I haven't paid much attention to what's been happening to the Python Programming language since v2.3. Reading through the What's New in Python 2.5 document, though, it looks like they're rounding off a few more of the sharp edges - excellent. A couple of the syntax alterations will save me much code in future. All we need now are convenient anonymous functions, like what you get with function(args) { code } in Javascript, sub { code } in Perl, or { |args| code } in Ruby.

Some highlights:

- with foo(x) as bar: do_something(bar) calls bar.__enter__() before and bar.__exit__() after the do_something(bar) call - similar to C#'s using statement. @contextlib.contextmanager turns generators into classes, so foo(x) can be a function rather than a constructor.

- you can now send data back to an iterator with it.send(value) (which otherwise behaves like it.next()).

- try/except/else/finally can now be used together; no need to nest a try/except block inside a try/finally block.

- the fragile 'a and b or c' syntax now has a Perl/Ruby-like alternative: b if a orelse c. (Thanks to Mike for the correction here)

- 'http://example.com/'.partition("://") == ('http', '://', 'example.com/')

- startswith/endswith now save you from looping in this common use case: 'foo.jpg'.endswith(('.jpg', 'png', '.gif'))

- defaultdict is a dictionary that provides a default value when you don't supply one.

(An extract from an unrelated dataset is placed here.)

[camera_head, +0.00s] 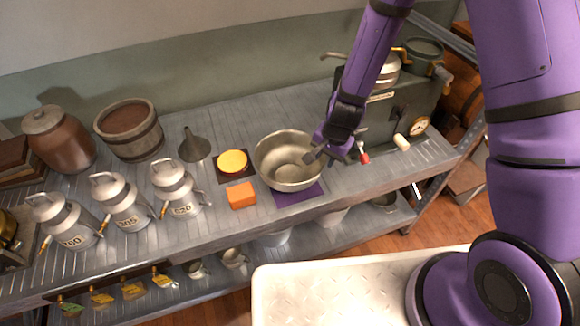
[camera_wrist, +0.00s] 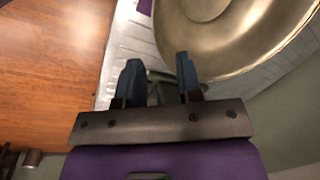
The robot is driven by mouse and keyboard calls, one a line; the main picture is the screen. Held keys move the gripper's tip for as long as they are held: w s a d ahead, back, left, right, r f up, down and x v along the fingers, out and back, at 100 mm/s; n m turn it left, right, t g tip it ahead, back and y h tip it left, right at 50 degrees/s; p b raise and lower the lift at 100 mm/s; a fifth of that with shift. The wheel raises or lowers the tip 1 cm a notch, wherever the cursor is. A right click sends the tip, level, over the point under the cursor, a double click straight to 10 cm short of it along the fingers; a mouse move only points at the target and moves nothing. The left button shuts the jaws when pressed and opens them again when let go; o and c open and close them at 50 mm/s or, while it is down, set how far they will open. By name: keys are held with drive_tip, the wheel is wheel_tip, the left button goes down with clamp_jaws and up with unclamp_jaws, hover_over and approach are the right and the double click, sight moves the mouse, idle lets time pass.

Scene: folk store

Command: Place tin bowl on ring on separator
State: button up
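The tin bowl (camera_head: 285,178) is a wide, shiny metal bowl, upright on a purple mat (camera_head: 300,196) on the metal bench. It also shows large at the upper right of the wrist view (camera_wrist: 235,40). My gripper (camera_head: 317,156) is at the bowl's right rim. In the wrist view, my gripper (camera_wrist: 158,78) has its two fingers apart with nothing clearly between them. The bowl's rim passes by the right finger; I cannot tell whether they touch. The separator (camera_head: 375,113) is a dark green machine to the right, partly behind my arm. Its ring is not clearly distinguishable.
An orange block (camera_head: 241,195), a yellow disc (camera_head: 233,161) on a dark mat and a funnel (camera_head: 194,146) lie left of the bowl. Several milk cans (camera_head: 176,186) stand farther left. A red-tipped lever (camera_head: 363,156) and a pale knob (camera_head: 401,142) jut from the separator.

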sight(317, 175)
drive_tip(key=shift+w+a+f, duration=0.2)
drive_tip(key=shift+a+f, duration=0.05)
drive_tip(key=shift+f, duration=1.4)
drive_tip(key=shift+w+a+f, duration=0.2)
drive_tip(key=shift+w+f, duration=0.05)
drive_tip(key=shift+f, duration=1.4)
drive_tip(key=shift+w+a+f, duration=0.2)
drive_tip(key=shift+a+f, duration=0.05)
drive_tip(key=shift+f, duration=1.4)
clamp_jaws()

So now instead of mydict = {}; mydict.setdefault(key, []).append(value), you can use mydict = defaultdict(list); mydict[key].append(value)

- msilib lets you create MS Installer .msi files.

- ctypes, which lets you load DLLs / shared libraries and call arbitrary functions in them, is now in the standard distribution.

- ElementTree is now in the standard distribution, as xml.etree.

- new hashlib module: lots o' hashes. md5, sha1, sha{224, 256, 384, 512}.

- sqlite3 is in the standard distribution!

- wsgiref, including basic http server, is now in the standard distribution!